Please forgive a naïve question, but where are emissions created for production accounted for? The current subsidy that fuel oil receives is a major barrier to de-carbonisation in that sector.
Perfectly reasonable question. In the EEA inventory accounts, Agriculture emissions only cover the non-CO2 gases mainly from livestock production, manure management and agricultural soils (plus some very minor CO2 emissions from liming and urea application). Emissions from use of energy in agriculture are included under the Energy sector. The subsidy to energy use in agriculture is indeed a barrier to decarbonisation.
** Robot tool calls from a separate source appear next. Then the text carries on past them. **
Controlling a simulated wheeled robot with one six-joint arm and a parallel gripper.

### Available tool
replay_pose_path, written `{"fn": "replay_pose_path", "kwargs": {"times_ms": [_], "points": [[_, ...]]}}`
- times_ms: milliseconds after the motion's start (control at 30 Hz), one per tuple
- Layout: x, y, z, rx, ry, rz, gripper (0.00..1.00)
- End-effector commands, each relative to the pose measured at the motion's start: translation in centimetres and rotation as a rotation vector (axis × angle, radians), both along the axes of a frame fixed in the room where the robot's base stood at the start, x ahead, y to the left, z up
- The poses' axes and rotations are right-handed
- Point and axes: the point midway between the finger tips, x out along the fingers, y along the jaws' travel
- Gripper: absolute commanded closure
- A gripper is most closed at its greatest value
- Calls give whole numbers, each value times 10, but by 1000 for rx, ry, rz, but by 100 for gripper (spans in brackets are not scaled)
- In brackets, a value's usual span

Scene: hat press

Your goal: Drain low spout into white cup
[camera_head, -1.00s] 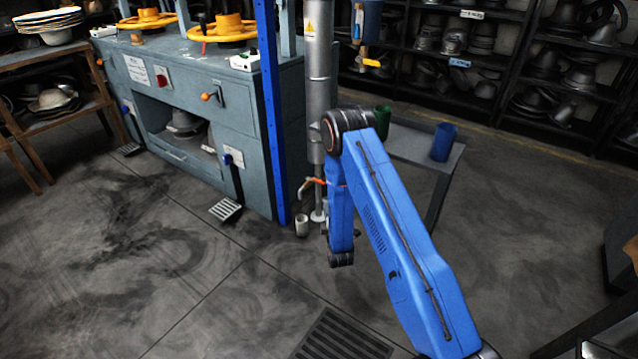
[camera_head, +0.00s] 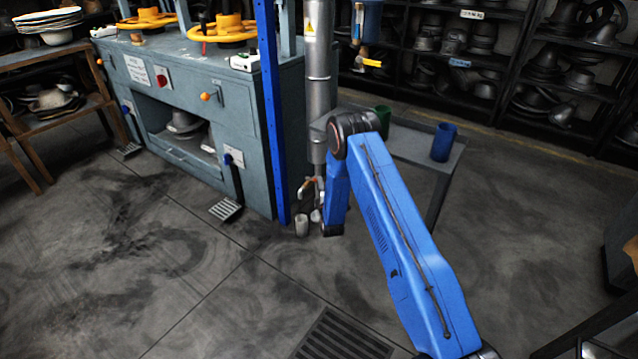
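The white cup (camera_head: 302,226) stands upright on the floor at the foot of the grey vertical pipe (camera_head: 320,85), just right of the blue post. The low spout (camera_head: 302,187) sticks out to the left near the pipe's bottom, above the cup. Its orange handle is mostly hidden now. My gripper (camera_head: 310,197) is a small dark shape at the spout, reaching left from my blue arm. Its fingers are too small and dark to tell whether they are open, or whether they touch the handle.
A blue post (camera_head: 270,110) stands close left of the pipe, beside the grey-blue press cabinet (camera_head: 236,115). A small grey table (camera_head: 412,146) behind my arm carries a blue cup (camera_head: 444,142) and a green cup (camera_head: 383,119). The floor in front is clear, with a drain grate (camera_head: 345,336).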

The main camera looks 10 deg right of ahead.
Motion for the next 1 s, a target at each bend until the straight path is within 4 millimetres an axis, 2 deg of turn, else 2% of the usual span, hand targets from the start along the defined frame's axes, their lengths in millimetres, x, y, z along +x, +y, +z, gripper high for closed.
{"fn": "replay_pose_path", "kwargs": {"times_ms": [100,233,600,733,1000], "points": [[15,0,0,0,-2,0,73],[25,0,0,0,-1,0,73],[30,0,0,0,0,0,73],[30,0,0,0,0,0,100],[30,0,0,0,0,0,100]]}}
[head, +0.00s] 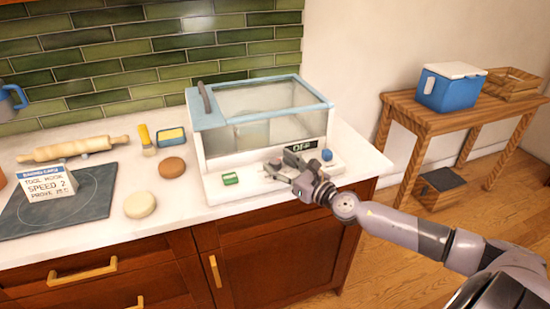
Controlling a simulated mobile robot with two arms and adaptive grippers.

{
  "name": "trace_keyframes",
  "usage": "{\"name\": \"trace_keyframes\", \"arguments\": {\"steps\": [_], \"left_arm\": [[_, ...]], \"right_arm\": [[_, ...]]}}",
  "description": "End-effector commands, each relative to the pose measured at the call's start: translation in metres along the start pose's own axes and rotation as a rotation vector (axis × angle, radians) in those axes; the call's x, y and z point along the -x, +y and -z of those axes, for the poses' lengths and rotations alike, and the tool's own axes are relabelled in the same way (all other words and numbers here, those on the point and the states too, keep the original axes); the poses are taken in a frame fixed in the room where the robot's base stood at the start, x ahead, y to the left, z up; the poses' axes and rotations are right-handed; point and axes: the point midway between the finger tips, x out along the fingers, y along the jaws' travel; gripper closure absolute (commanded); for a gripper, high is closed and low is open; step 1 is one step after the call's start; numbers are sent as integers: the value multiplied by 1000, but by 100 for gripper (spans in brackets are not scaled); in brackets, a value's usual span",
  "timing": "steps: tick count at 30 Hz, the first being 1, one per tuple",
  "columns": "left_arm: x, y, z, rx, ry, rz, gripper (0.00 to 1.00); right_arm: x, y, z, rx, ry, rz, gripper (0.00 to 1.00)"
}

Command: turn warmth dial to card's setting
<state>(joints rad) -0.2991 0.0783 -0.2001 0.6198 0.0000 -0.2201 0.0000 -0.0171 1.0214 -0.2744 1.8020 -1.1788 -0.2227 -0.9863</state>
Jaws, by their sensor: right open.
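A glass proving box (262,112) with a light blue frame stands on the counter. A dark display (302,146) on its front reads "OFF". A blue dial (327,155) sits at the right end of its front panel, and a green button (230,179) at the left. A white card (48,186) at the left reads "TOOL HOOK", "SPEED 2" and a "PROVE" line whose last letters are hard to read. My right gripper (280,167) is open and empty in front of the panel, left of the dial and apart from it. My left gripper is not in view.
A rolling pin (72,149), a yellow-handled brush (146,139), a butter dish (171,137) and dough rounds (140,205) lie left of the box. The card stands on a dark hob (85,208). A wooden table (425,110) holds a blue cooler (450,90) at right.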

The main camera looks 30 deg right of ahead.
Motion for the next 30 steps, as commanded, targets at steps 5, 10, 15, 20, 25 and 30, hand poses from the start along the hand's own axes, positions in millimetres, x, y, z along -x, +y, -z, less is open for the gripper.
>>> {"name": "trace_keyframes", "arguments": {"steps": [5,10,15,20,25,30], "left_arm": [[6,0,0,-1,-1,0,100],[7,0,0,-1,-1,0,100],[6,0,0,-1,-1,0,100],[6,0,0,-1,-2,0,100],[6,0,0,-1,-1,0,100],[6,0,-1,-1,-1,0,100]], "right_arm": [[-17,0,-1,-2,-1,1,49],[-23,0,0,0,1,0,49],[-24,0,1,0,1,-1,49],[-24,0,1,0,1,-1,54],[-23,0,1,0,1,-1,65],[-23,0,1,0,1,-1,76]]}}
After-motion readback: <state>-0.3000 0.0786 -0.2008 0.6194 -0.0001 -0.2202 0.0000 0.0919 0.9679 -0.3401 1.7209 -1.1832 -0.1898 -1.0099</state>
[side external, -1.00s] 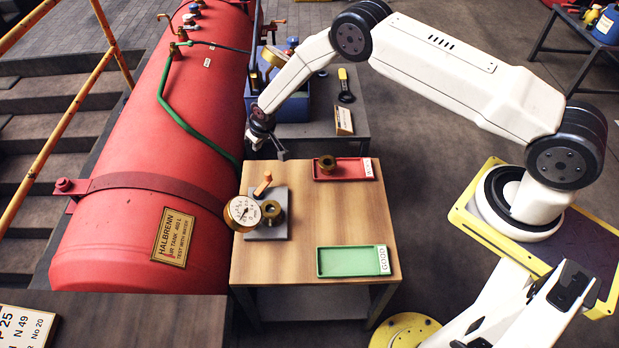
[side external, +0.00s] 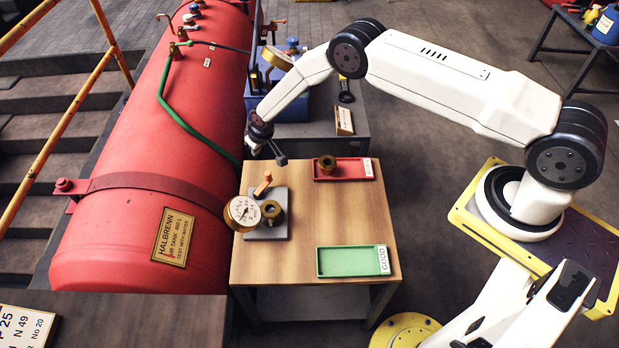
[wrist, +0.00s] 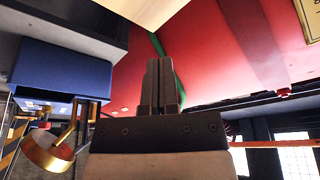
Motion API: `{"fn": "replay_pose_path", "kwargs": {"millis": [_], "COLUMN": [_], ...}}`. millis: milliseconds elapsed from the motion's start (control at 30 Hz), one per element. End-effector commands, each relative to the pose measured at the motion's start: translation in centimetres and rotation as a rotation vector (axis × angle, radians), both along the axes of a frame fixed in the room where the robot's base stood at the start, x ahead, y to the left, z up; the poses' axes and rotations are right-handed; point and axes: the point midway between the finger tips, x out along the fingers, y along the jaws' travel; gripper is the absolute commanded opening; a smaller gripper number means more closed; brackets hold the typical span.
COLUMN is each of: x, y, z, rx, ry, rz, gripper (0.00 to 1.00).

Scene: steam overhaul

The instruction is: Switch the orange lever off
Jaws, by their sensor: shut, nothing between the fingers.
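The lever cannot be made out in the wrist view.
The red tank (side external: 150,220) runs along the left of the table. A red tray (side external: 325,178) with a brass part and an empty green tray (side external: 320,263) lie on the table. The blue box (wrist: 62,70) with a brass gauge (wrist: 45,152) is behind.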

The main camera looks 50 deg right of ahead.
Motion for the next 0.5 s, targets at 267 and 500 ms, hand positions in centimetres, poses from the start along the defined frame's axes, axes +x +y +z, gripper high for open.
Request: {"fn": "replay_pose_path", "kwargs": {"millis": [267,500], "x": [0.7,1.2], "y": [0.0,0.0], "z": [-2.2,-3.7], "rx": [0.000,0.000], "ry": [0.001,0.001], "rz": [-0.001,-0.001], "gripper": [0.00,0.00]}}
Excellent and enlightening post, thank you. What is your position on the emerging use of GWP* as a metric to account for the different characteristics of methane as a warming gas? I argue that the target for methane should be separate from CO2 and based on IPCC models https://hannahdaly.ie/2020-11-02-Publication-of-draft-Climate-Bill/
Thanks for response and for highlighting your excellent submission to the Oireachtas Joint Committee on Climate Action with which I am in full agreement. Aggregating biogenic methane with long-lived greenhouse gases using Global Warming Potential metrics is not appropriate where we have a global temperature target. This argument is not yet accepted in the Commission or more widely in Europe. It is very noticeable that the only submissions in the public consultation on the EU methane strategy that raised this issue came from Myles Allen of Oxford University who is one of the originators of the GWP* metric and various Irish agricultural groups. It is to be hoped that the IPCC Sixth Assessment Report will give clear guidance on this as otherwise it will be difficult to move European policy.